Cet été, il y eut une excellente émission sur France Inter consacrée à l’île de Clipperton, extrêmement fouillée et documentée. Idem pour l’éventuel classement par l’Unesco de la promenade des Anglais à Nice, sauf que c’était Télérama qui en faisait sa une. Je pourrais multiplier les exemples à propos de vos sujets. Pourquoi ne pas devancer le travail des journalistes?
Les journalistes sont payés pour cela, ils ont les infos avant ! A geographica.net, on est dans le bénévolat…
Bonjour. Pour compléter la réponse de Gilles, il faut comprendre que geographica.net traite l’information sous un angle géographique, mais le site ne produit pas forcément l’information. Nous travaillons avec le journalisme, mais pas forcément en tant que journalistes. En revanche, cette approche plus géographique proposée par notre site nous semble importante car la culture géographique des journalistes et la présence de la géographie dans les grands media sont encore très (trop) faibles. C’est cette constatation qui nous a poussés à lancer geographica.
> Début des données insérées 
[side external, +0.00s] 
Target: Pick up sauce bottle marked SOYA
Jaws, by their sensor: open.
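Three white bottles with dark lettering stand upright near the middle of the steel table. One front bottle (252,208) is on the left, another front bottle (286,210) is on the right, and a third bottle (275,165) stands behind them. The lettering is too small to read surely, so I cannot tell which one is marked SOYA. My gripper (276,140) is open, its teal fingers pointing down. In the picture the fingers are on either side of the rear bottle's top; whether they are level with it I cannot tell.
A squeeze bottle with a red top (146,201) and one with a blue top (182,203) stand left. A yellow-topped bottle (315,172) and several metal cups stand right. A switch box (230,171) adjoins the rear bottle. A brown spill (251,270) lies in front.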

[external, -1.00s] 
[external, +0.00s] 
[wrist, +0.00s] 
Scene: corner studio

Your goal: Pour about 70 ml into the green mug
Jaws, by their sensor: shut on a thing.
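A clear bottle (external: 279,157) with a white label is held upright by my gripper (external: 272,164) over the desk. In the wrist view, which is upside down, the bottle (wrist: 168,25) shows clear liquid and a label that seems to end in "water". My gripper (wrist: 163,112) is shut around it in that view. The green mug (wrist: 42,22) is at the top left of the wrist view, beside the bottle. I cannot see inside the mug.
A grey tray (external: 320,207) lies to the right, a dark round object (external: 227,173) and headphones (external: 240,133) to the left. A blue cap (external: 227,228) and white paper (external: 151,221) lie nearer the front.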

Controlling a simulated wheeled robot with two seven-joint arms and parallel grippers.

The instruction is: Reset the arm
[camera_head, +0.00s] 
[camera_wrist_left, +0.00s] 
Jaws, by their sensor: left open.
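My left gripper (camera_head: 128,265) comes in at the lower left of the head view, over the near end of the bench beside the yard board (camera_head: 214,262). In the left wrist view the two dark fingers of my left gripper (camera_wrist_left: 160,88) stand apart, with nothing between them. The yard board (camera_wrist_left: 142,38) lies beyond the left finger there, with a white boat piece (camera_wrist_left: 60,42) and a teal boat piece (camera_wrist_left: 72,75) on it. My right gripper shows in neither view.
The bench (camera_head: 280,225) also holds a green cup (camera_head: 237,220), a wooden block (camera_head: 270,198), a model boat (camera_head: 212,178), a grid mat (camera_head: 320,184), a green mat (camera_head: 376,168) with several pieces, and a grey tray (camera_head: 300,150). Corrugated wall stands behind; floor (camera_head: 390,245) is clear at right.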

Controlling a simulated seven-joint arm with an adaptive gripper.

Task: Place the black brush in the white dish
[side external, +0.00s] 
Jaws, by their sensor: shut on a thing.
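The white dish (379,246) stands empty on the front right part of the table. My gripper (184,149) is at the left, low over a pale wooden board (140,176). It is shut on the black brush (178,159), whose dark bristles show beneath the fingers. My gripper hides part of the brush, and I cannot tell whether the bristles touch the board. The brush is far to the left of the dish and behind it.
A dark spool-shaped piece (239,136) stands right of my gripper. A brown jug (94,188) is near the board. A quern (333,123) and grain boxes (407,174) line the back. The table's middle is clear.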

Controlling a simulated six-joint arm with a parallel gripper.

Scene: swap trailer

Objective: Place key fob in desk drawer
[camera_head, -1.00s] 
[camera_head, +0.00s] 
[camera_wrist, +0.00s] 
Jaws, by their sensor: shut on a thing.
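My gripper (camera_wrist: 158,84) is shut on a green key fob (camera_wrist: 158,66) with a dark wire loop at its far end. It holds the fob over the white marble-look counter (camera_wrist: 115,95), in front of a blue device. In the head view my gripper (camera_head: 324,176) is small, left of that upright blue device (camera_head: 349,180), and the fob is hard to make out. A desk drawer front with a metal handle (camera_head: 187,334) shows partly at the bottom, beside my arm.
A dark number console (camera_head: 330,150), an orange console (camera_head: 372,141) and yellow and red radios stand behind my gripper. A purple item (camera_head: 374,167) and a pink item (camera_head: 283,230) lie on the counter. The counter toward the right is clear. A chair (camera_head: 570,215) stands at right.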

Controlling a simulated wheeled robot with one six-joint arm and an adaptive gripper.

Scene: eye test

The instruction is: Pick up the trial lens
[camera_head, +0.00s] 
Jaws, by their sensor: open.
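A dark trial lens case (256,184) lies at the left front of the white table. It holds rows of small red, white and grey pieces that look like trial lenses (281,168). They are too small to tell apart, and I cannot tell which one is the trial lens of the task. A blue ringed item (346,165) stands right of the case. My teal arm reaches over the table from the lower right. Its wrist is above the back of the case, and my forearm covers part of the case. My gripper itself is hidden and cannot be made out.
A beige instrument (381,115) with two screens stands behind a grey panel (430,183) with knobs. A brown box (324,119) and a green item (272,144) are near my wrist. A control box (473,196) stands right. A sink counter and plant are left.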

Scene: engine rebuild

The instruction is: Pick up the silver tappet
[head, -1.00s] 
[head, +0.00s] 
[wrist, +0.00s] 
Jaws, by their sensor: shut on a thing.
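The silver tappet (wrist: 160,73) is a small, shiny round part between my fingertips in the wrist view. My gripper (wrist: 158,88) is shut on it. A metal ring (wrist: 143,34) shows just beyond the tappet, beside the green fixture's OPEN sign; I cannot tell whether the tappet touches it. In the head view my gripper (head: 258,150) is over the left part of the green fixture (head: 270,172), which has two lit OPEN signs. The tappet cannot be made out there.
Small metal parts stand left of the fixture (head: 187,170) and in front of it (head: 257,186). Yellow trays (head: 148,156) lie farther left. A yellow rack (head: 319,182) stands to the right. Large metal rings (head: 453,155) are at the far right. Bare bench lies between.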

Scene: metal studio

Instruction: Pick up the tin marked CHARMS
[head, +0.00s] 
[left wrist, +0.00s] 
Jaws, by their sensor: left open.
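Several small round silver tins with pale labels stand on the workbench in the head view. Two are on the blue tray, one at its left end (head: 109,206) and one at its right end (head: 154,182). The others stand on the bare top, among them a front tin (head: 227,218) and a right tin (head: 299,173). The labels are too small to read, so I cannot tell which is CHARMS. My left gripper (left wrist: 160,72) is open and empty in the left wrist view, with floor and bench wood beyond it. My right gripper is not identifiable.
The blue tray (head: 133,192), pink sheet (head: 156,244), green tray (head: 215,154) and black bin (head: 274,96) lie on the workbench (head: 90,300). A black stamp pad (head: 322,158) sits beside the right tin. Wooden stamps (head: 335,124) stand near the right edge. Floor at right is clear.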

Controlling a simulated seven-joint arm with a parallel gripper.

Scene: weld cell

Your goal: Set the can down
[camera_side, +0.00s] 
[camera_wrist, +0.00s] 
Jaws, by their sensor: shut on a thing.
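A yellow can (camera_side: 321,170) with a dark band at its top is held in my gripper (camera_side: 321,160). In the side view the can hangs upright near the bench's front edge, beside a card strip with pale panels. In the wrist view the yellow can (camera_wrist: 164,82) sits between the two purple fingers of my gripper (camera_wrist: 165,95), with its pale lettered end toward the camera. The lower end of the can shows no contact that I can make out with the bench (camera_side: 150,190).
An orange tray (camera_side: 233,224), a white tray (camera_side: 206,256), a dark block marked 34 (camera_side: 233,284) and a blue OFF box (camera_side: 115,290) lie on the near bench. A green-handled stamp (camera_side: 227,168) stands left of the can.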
La question est maintenant de savoir si la gestion Halieutique prônée par les hautes compétences françaises, suffira à faire changer le Mexique de « Thon » dans ses prétentions aquatiques, et pourra faire en sorte que ce « semi atoll-poubelle », épuisé de son guano fertile et débarrassé du rat prédateur, redevienne une réelle terre d’accueil. En confiant cette mission à l’Egyptien Nabib Saviris nous auront peut-être la chance, tout comme en son temps le Commandant Cousteau l’avait flairé, de découvrir un peu de pétrole dans le lagon, ce qui pourrait achever une bonne fois le massacre environnant. En cherchant l’amélioration, ne rencontrons-nous pas souvent l’inverse ? Lorsque Michel Houellebecq dit (Rester vivant) : « Toute passion vraiment profonde porte en soi son contraire », sans qu’il ne songeât pas en l’occurrence à l’ile du même nom, il n’imaginait probablement pas non plus la portée universelle et géographique de sa pensée.